2010 Fiscal Year Annual Research Report
制度変革下における新たな大豆ビジネスモデルの成立条件に関する研究
Project/Area Number |
21580286
|
Research Institution | National Agriculture and Food Research Organization |
Principal Investigator |
梅本 雅 独立行政法人農業・食品産業技術総合研究機構, 中央農業総合研究センター, 研究管理監 (20370520)
|
Co-Investigator(Kenkyū-buntansha) |
島田 信二 独立行政法人農業・食品産業技術総合研究機構, 中央農業総合研究センター・大豆生産安定研究チーム, チーム長 (30355309)
笹原 和哉 独立行政法人農業・食品産業技術総合研究機構, 中央農業総合研究センター・北陸大規模水田作研究チーム, 主任研究員 (70355668)
後藤 一寿 独立行政法人農業・食品産業技術総合研究機構, 九州沖縄農業研究センター・異業種連携研究チーム, 主任研究員 (70370616)
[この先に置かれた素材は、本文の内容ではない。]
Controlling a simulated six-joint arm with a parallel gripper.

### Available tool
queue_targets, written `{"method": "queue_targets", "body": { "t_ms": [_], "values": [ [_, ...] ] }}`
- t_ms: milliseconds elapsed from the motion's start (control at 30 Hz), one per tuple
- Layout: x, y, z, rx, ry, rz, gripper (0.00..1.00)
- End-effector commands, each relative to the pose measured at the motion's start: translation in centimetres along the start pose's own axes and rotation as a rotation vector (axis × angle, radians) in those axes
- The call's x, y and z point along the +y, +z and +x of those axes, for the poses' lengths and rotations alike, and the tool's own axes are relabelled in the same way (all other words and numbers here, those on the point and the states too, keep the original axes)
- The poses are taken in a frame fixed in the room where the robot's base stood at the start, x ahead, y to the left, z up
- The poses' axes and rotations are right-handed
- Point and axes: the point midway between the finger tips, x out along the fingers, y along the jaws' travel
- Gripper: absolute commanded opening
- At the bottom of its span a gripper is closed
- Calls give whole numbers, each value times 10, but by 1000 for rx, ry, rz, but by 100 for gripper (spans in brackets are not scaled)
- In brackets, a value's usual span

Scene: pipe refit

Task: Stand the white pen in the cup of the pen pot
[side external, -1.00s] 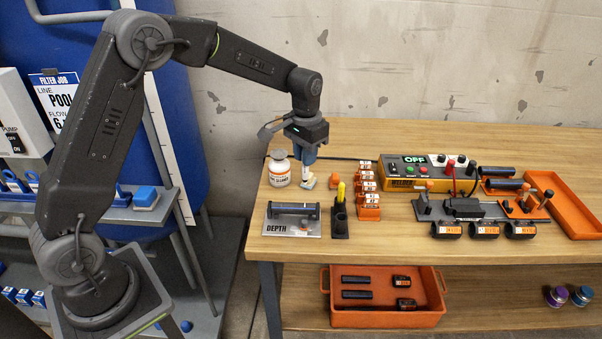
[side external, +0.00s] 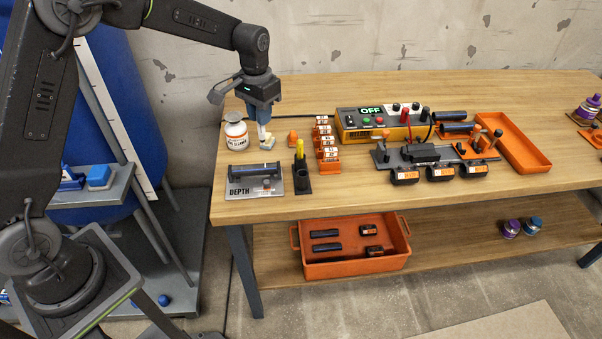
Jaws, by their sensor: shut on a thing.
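The pen pot (side external: 302,186) is a dark holder near the front left of the bench. A yellow pen stands upright in it, and an open cup shows at its front. My gripper (side external: 267,142) points down behind and left of the pot, low over the bench between the white bottle and a small orange cone. It is shut on a slim white thing, which I take to be the white pen (side external: 262,132). The fingers hide most of it, and I cannot tell whether its lower end touches the bench.
The white bottle (side external: 236,134) stands close left of my gripper, the orange cone (side external: 292,138) close right. The depth gauge (side external: 254,181) lies left of the pot. A row of orange labelled blocks (side external: 327,150) stands behind right of it. The welder (side external: 380,125) is further right.

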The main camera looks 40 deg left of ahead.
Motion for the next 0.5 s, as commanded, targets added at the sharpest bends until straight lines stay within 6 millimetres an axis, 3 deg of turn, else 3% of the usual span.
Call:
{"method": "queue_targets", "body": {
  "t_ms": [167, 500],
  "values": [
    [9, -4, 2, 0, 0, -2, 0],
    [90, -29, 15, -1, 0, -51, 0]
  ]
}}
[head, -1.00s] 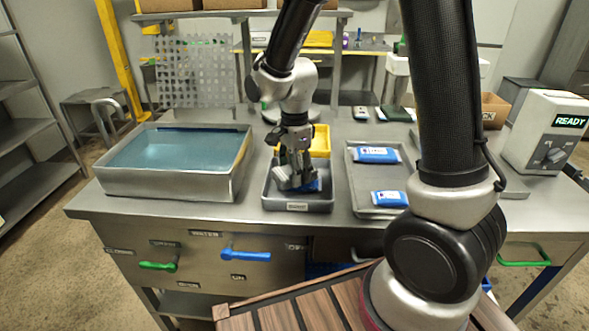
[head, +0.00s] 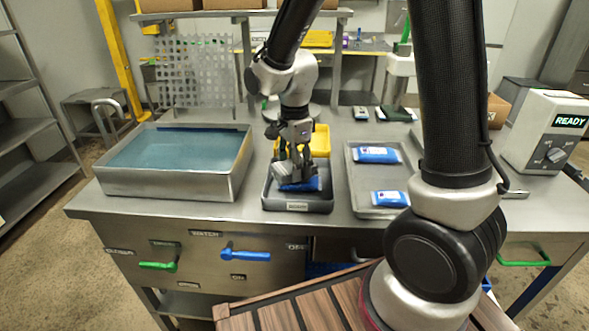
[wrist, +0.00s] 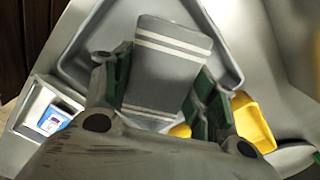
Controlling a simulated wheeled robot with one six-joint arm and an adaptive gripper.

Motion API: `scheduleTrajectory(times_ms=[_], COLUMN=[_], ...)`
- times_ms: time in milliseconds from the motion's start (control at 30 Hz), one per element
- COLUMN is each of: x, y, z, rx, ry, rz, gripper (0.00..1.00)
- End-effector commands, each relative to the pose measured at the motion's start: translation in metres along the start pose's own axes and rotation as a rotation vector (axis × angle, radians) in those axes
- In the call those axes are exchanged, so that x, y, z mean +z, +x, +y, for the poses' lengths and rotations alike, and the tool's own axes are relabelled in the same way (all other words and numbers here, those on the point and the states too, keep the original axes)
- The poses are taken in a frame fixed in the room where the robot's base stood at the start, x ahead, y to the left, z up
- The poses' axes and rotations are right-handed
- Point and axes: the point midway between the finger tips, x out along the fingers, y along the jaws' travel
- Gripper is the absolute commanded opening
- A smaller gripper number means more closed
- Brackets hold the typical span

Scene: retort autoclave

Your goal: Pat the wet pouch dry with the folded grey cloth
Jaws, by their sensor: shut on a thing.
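My gripper (head: 290,163) is shut on the folded grey cloth (wrist: 172,55), which has white stripes and sits between the green-padded fingers in the wrist view. In the head view the cloth is a small grey block (head: 287,174) at the fingertips, low over the grey tray (head: 297,205). The blue pouch (head: 306,185) lies in that tray, partly hidden by the cloth and gripper. I cannot tell whether the cloth touches it. In the wrist view the cloth hides the pouch.
A metal water basin (head: 180,183) stands left of the grey tray. A metal tray (head: 368,211) to the right holds two blue-and-white pouches (head: 377,155) (head: 389,198). A yellow bin (head: 321,141) stands just behind. A READY control box (head: 546,135) is at far right.

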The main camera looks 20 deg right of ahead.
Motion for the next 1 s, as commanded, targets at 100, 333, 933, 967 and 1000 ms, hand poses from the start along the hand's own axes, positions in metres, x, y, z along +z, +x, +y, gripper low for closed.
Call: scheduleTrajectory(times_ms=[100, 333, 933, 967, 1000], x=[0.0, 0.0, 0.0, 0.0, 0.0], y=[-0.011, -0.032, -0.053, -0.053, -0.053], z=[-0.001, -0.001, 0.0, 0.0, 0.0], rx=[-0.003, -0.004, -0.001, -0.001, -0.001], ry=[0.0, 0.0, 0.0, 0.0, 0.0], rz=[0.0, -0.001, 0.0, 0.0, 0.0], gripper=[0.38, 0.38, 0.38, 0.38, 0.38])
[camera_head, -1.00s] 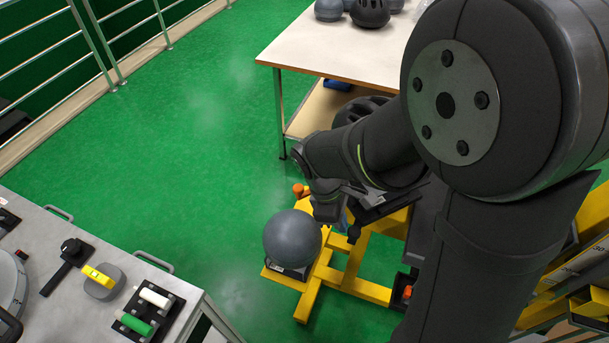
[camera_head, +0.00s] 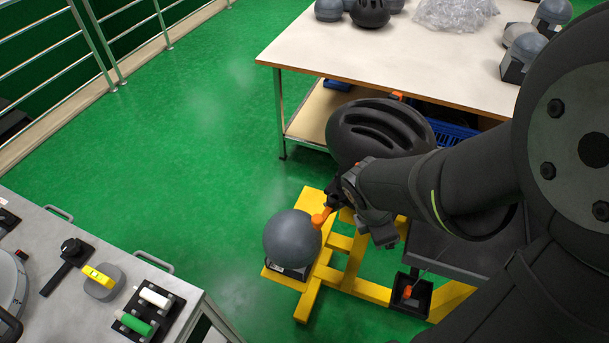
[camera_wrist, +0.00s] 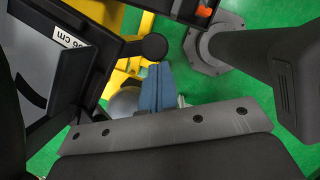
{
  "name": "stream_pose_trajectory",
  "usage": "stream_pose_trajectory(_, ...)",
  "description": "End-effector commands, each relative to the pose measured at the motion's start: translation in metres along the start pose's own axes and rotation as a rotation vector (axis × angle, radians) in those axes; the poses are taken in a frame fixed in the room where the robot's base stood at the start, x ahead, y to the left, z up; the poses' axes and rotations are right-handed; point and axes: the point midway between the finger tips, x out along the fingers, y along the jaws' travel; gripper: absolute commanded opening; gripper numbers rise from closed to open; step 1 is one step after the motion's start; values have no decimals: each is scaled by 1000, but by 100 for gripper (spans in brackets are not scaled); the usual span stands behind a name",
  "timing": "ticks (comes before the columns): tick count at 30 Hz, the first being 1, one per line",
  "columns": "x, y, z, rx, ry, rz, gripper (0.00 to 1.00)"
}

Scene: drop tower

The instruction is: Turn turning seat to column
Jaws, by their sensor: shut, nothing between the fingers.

田口 光弘 独立行政法人農業・食品産業技術総合研究機構, 中央農業総合研究センター・農業経営研究チーム, 研究員 (90391424)
|
Keywords | 大豆 / ビジネスモデル / フードシステム / 生産性 |
Research Abstract |
海外の大豆生産状況を把握するために、米国イリノイ州の大豆生産者、大豆協会、大豆研究者等に対する聞き取り調査を2回実施し、中国の家畜飼料用大豆需要の増加から国際的な大豆需給の逼迫が予想されることや、日本向けのN-GMO大豆のプレミアムの水準が15%程度であることとその形成要因、イリノイ州やミネソタ州で大豆高単収の要因としての品種更新や有機物施用の効果、米国での大豆品質評価、さらに、N-GMO大豆の生産費水準等について明らかにした。 日本における大豆低収の要因として、多収品種の育成と実需者が求める加工適性確保の両立の困難さや、茎疫病等の病害に対する抵抗性品種育成や適用薬剤登録の遅れ、有機物施用の少なさ、さらに、増収に対する農業者のインセンティブが弱いといった技術的、制度的問題点を明らかにするとともに、それへの対策としての品種育成戦略や、土壌水分制御を核とした根粒活用技術の開発等の必要性を指摘した。 政権交代に伴う農業者戸別所得補償制度の導入効果を試算し、畑作物の所得補償による数量払の実施は、農業者に対して増収による収益増大の効果をより高めること、また、2万円/10aの面積払が早い時期に行われることは、大豆作経営の資金繰りにとって有効に機能することを明らかにした。 さらに、大豆作を行う集落営農組織と豆腐店が直接取引を実施しつつ、地域のブランド化を図り、商品よりも、消費者や雰囲気を楽しめる場所を提供し、そこで一種の物語を付けながら大豆関連商品を販売するというビジネスモデルの構築に向けた取り組みの特徴や有効性を提示した。